Entries from a robot dataset
%%

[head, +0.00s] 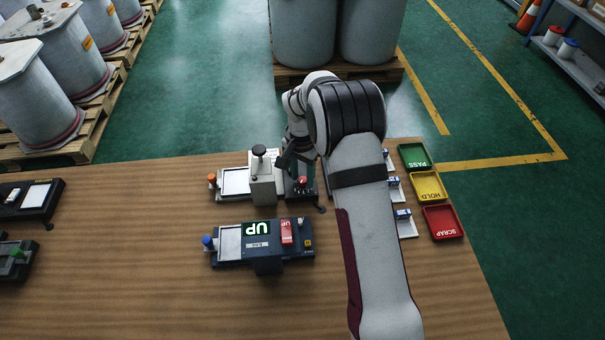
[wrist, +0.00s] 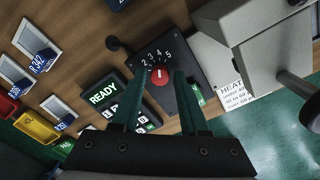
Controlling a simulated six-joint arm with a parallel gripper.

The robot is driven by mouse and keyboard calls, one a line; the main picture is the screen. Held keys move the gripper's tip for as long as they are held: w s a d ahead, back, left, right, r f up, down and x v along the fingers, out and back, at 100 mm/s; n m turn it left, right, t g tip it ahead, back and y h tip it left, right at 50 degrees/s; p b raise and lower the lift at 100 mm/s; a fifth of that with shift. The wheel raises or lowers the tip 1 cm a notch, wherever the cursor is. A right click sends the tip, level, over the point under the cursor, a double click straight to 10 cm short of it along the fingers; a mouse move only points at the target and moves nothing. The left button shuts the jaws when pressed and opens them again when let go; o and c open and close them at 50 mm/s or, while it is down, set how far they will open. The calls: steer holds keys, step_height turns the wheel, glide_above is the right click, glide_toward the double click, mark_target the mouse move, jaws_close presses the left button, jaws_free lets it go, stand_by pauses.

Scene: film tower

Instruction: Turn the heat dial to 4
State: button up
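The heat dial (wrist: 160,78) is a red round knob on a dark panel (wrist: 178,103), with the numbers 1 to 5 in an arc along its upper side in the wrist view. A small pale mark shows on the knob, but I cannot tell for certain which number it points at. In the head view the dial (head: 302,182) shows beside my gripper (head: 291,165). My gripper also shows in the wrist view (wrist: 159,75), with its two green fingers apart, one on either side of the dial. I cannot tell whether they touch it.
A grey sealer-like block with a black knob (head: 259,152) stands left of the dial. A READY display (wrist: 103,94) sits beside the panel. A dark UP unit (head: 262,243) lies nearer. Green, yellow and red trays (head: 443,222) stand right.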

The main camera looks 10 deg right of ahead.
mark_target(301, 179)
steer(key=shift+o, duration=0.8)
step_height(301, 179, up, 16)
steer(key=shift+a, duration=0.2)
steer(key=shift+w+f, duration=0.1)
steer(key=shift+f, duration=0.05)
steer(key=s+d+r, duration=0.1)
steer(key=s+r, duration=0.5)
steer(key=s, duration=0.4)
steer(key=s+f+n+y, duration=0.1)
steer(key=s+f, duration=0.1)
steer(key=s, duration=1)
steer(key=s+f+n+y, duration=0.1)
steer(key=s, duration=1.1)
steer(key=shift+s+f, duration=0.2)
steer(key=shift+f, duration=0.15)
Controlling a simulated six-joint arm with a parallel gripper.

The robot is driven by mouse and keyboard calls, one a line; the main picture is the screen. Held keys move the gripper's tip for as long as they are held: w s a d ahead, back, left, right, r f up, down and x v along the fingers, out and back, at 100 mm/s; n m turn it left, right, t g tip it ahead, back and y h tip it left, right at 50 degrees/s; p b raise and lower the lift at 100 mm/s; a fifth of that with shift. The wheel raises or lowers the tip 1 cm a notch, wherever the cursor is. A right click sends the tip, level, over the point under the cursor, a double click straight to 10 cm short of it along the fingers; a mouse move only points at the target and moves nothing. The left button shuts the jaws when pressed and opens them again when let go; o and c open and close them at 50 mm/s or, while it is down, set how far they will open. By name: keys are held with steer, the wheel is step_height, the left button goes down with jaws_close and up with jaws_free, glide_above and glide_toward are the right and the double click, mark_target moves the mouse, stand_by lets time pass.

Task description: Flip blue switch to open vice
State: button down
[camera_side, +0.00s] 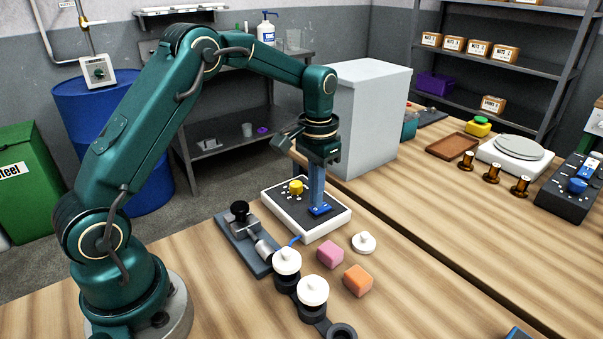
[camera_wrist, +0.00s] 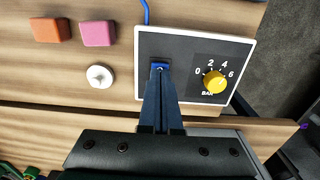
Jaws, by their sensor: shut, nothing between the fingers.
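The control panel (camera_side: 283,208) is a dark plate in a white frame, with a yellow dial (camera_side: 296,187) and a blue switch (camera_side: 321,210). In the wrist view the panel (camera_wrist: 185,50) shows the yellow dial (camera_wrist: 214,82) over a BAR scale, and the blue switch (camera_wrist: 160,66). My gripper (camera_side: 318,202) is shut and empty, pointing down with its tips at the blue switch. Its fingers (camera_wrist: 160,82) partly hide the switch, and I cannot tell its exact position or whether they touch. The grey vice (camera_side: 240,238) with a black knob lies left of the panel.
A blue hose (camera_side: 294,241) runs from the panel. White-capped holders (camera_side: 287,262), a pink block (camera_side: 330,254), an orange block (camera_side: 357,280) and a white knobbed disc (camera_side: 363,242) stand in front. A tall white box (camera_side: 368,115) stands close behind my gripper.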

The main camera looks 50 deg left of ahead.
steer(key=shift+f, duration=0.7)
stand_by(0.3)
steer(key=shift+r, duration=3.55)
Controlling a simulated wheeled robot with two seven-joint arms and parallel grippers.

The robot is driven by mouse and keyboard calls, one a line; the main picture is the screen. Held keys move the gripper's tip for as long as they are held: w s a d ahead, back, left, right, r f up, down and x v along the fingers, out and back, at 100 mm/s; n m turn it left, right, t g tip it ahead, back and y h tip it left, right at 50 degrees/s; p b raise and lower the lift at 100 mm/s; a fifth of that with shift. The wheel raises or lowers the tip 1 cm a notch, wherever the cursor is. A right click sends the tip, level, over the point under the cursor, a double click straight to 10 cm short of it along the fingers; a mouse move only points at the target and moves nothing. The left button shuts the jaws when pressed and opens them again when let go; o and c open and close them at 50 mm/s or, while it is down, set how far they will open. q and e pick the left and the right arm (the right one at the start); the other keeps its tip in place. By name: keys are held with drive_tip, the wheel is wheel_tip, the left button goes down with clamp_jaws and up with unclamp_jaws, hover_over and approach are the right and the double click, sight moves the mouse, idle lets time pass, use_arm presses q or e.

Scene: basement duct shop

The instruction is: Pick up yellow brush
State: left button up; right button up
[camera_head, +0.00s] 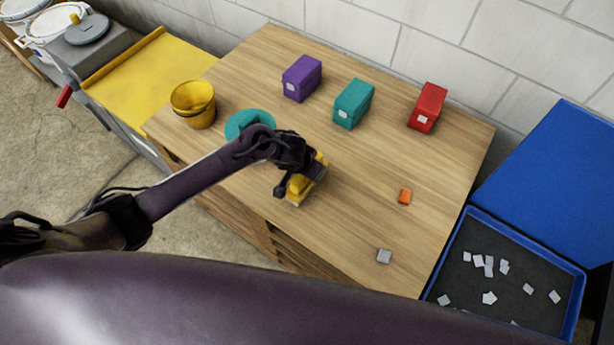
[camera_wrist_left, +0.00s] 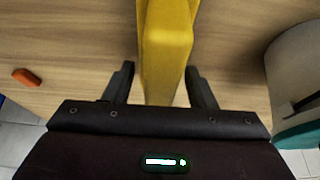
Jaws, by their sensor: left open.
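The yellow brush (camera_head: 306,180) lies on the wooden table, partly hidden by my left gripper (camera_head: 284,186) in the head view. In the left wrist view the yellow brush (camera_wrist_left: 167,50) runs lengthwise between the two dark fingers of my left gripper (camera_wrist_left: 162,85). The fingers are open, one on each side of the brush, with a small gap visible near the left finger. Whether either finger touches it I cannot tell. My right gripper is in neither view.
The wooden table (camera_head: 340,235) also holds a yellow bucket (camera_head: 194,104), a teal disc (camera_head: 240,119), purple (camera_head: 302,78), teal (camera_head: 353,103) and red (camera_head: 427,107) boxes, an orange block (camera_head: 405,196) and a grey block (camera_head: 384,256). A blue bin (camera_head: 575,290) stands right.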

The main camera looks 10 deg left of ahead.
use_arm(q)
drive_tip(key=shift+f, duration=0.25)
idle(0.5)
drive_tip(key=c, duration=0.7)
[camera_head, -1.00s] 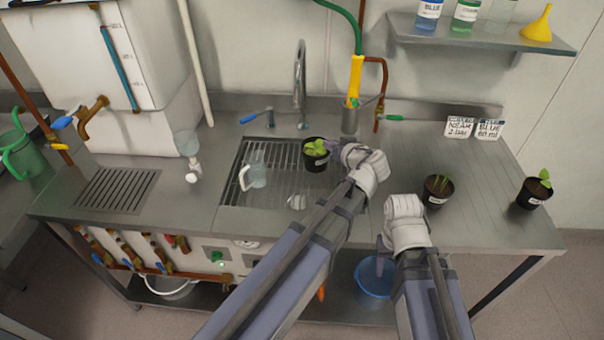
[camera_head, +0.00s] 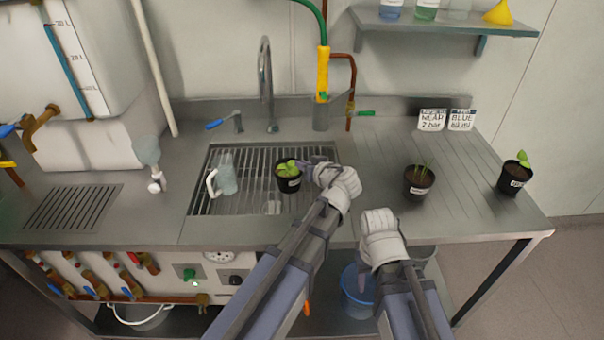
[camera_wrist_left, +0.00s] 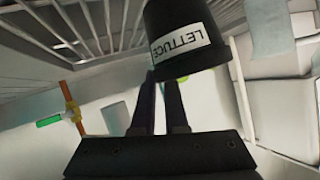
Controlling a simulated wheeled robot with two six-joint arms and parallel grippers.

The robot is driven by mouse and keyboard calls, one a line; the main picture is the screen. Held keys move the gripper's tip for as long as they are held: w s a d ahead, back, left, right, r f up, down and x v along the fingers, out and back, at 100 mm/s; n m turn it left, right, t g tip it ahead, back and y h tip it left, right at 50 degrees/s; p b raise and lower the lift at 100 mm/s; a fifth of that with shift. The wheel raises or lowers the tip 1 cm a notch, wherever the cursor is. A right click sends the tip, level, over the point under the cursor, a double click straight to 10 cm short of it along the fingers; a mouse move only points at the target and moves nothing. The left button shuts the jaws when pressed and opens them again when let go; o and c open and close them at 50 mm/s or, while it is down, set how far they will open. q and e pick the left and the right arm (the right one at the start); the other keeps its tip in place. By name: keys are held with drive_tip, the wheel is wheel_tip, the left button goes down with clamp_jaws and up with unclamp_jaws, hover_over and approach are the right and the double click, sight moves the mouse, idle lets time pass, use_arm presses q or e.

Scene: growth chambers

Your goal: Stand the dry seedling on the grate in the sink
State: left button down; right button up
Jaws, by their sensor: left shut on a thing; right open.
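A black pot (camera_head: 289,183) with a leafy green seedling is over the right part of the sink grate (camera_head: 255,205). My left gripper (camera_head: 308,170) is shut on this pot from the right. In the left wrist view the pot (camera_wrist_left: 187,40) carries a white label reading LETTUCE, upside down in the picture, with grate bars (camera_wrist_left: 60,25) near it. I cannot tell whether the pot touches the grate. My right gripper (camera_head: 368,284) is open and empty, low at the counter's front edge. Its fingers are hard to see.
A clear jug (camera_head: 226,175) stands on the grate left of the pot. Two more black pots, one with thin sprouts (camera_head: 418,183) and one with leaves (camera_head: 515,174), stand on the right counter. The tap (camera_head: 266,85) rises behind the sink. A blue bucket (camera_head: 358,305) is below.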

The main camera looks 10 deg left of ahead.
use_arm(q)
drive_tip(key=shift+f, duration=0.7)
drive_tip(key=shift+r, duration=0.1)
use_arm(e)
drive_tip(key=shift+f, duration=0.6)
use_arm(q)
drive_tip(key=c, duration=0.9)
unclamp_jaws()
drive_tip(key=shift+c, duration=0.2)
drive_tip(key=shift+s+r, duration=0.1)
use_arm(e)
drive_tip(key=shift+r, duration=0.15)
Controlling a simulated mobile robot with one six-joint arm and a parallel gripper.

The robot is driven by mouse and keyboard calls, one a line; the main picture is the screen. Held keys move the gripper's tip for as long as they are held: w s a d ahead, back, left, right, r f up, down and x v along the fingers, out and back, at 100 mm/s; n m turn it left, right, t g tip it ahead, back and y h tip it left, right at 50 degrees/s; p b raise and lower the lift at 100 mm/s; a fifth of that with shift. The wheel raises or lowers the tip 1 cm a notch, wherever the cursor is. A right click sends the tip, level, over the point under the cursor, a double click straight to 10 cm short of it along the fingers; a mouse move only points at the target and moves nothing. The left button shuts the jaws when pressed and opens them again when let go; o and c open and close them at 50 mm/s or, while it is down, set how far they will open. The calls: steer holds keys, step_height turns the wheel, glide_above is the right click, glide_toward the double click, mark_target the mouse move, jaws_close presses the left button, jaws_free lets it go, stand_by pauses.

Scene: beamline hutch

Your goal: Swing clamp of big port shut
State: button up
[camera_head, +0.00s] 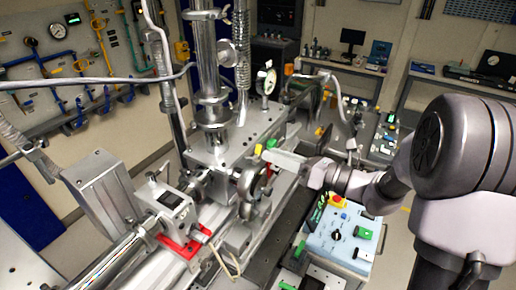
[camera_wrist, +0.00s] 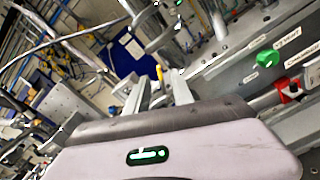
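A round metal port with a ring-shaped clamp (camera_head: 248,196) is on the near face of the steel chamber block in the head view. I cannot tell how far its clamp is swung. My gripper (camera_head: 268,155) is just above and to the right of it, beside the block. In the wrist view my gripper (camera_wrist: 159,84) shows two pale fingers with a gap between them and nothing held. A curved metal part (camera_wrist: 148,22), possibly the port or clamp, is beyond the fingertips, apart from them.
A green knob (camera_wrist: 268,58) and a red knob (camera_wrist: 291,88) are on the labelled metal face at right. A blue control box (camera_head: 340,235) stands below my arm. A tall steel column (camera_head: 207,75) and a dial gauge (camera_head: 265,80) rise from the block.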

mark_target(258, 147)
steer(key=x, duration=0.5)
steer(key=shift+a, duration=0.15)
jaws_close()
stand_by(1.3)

%%

» WHAT IS REQUIRED:
Pick out the lines containing the string "simulated" and show them.

» WRITTEN ANSWER:
Controlling a simulated six-joint arm with a parallel gripper.
Controlling a simulated six-joint arm with a parallel gripper.
Controlling a simulated wheeled robot with two seven-joint arms and parallel grippers.
Controlling a simulated wheeled robot with two six-joint arms and parallel grippers.
Controlling a simulated mobile robot with one six-joint arm and a parallel gripper.

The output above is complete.